To the undiscerning eye, the Golden Gate Bridge, one of the most iconic structures in the world, looks nearly unchanged from the day it opened 75 years ago.
But visual markers of the seismic retrofits made in recent years, by design, may elude even those looking to find flaw, Golden Gate Bridge, Highway and Transportation District spokeswoman Mary Currie said today.
Because the bridge is eligible to be listed on the national registry of historic places, the structural upgrades heavily emphasize aesthetics, Currie said.
For example, the original structural elements were built using the best technology at the time -- such as rivets -- technology that is largely obsolete by today's engineering standards.
To mimic the look of those elements, new pieces were laser cut to match the appearance of the originals, Currie said.
"We had to develop the means to replicate how the bridge looks using today's construction techniques," she said.
Such measures were taken when retrofitting the bridge's concrete pylons -- the columns bookending the bridge's anchorages -- by enveloping them in steel and additional concrete.
"We had to stamp the concrete to make it look like it was treated with wooden forms, which is the way concrete was poured back then," Currie said.
After the 1989 Loma Prieta heavily damaged the neighboring Bay Bridge, the district assessed the Golden Gate Bridge's vulnerability and drafted plans to retrofit, rather than replace, the bridge in three phases that would allow the bridge to carry traffic uninterrupted.

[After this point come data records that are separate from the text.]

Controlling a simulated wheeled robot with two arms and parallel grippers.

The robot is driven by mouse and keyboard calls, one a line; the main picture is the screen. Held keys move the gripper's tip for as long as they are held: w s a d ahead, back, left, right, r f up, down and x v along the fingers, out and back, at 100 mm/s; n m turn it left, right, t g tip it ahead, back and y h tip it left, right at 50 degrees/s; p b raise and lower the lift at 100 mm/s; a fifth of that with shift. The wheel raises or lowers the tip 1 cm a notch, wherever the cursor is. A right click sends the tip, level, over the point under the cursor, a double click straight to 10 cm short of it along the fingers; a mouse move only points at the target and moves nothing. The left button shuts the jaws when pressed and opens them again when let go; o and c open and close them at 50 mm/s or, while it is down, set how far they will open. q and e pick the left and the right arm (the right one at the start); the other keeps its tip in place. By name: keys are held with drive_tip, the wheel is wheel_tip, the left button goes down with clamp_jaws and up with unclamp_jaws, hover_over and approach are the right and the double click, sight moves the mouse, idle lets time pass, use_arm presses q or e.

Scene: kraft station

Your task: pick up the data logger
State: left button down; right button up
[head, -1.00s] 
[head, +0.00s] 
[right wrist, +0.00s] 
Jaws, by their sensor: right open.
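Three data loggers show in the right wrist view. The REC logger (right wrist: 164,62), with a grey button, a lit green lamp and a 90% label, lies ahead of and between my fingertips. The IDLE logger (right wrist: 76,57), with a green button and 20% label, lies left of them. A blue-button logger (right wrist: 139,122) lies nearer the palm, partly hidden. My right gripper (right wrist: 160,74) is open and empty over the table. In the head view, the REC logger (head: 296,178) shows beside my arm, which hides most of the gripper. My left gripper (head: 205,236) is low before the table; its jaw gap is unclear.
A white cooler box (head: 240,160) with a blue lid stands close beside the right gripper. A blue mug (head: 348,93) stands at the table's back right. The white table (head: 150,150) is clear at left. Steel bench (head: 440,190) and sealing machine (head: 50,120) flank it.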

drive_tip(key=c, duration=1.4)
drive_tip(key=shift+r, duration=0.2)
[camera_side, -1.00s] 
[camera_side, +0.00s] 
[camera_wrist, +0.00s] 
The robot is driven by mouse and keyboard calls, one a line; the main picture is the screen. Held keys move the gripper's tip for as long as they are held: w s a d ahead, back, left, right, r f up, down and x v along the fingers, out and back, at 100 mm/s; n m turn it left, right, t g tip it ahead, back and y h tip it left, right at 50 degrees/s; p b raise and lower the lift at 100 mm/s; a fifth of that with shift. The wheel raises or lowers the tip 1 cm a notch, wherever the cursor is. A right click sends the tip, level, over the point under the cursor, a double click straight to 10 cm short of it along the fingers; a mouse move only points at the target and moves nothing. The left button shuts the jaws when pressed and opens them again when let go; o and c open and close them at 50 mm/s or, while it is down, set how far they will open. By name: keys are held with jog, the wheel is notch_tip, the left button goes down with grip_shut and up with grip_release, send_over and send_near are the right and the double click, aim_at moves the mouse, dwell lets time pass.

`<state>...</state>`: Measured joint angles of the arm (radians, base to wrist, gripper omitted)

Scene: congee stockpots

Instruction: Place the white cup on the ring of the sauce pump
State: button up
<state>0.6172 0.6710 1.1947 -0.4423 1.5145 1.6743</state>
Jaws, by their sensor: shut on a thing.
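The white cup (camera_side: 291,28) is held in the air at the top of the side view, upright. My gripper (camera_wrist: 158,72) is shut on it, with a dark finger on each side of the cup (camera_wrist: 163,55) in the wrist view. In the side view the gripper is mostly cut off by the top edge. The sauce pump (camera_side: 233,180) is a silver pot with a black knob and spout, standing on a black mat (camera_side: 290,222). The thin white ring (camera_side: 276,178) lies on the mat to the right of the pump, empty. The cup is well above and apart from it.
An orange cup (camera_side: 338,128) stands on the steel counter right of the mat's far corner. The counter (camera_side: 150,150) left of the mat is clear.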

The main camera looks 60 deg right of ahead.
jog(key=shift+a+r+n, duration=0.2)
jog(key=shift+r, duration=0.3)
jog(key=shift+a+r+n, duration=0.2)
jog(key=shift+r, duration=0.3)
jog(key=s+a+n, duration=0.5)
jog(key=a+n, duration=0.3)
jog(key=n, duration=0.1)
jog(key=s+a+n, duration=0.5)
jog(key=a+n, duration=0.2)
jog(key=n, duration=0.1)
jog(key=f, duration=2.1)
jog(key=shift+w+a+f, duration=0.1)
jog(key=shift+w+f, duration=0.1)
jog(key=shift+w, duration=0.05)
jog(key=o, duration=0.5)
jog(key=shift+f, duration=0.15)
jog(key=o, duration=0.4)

With the goal of achieving a structure that can withstand a magnitude-8.3 quake, the bridge has been in a nearly continuous state of retrofit since 1997, when construction began on a retrofit of the approach to the bridge from Marin.
Since then, most of the structure has been upgraded, with exception of the main suspension span, main towers, south tower pier and fender, which are part of a $260 million contract that is expected to go to bid in 2013.
Currie said the district is still seeking $200 million in federal funding to be able to complete that subphase of the retrofits.
In all, the retrofits cost $660 million and are expected to be completed by 2018, nearly 30 years after the Loma Prieta earthquake.
"It's definitely been a long process," Currie said.